PITTSBURGH Recyclers are breathing a sigh of relief after New Jersey Gov. Chris Christie vetoed a scrap metals theft bill, saying punishing metal recyclers is not a solution to the problem.
"Deterring scrap metal theft in New Jersey is a laudable objective. However, I am concerned that significantly increasing record-keeping and reporting requirements on scrap metal businesses will impose substantial expenses and administrative burdens on operators in this state," Christie said in the assembly bill that killed the legislation. "Businesses that abide by the law, especially our states small business community, should not be penalized with overly burdensome requirements."

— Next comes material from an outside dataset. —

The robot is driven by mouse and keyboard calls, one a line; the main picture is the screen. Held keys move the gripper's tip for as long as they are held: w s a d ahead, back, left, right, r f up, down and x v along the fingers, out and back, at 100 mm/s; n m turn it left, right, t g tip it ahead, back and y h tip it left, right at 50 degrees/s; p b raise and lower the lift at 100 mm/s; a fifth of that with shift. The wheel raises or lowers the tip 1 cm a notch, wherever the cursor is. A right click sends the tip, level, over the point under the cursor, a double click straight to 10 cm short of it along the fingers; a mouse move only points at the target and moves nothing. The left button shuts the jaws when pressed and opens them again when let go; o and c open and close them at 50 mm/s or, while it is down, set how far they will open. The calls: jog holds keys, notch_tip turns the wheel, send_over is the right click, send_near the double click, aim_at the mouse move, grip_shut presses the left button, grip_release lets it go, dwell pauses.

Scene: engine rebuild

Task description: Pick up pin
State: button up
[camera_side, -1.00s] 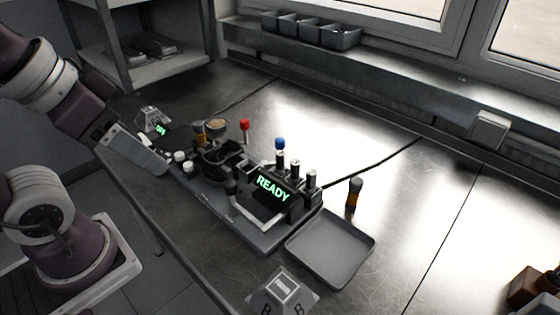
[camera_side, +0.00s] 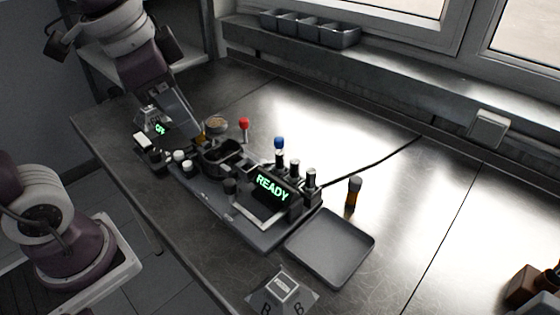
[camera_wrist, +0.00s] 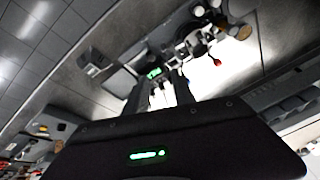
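I cannot tell for sure which part is the pin. Several dark upright pins with pale tops (camera_side: 295,168) stand in a row behind the READY display, one near a blue-topped piece (camera_side: 280,144). My gripper (camera_side: 192,132) points down over the left part of the fixture, beside the round brown-topped part and in front of an orange-banded cylinder (camera_side: 201,138), which it partly hides. In the wrist view my gripper (camera_wrist: 157,88) shows two dark fingers apart, with a bright gap and nothing clearly held between them.
A red-topped lever (camera_side: 244,126) rises from the fixture's middle. White-capped parts (camera_side: 187,165) sit at its left front. An empty grey tray (camera_side: 330,248) lies at the right end, with an orange and black cylinder (camera_side: 353,192) standing behind it. The bench at the right is mostly clear.

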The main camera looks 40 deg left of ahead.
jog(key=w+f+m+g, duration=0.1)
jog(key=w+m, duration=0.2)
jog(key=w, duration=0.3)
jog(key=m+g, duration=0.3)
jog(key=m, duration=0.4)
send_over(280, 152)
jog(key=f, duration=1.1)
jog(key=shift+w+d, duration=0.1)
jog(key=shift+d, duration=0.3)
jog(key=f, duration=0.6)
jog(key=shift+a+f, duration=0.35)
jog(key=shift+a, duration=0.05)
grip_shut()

The bill would have restricted cash payments for scrap metals and created an online tracking system (amm.com, June 26). Both measures would have increased operating costs as more manpower would be needed to comply with the reporting measures.
Recyclers in the state were pleased with the action. "We are relieved, but we do our due diligence already to make sure what comes in is not stolen. This was a little over the top," one recycler said.
A second New Jersey scrapyard executive described the proposal as unfair. "This is a common-sense decision by the governor. We are all for putting a stop to metal theft, but how are we to know if a truckload from a demolition job was actually stolen?" he asked.
The sponsors of the bill were surprised by the decision, which was said to have had bipartisan support. "We need to protect our residents, and it has to be done statewide. We will continue to fight for reforms that make it very difficult for thieves to do business in our state," Rep. Gilbert L. "Whip" Wilson (D., Camden) said.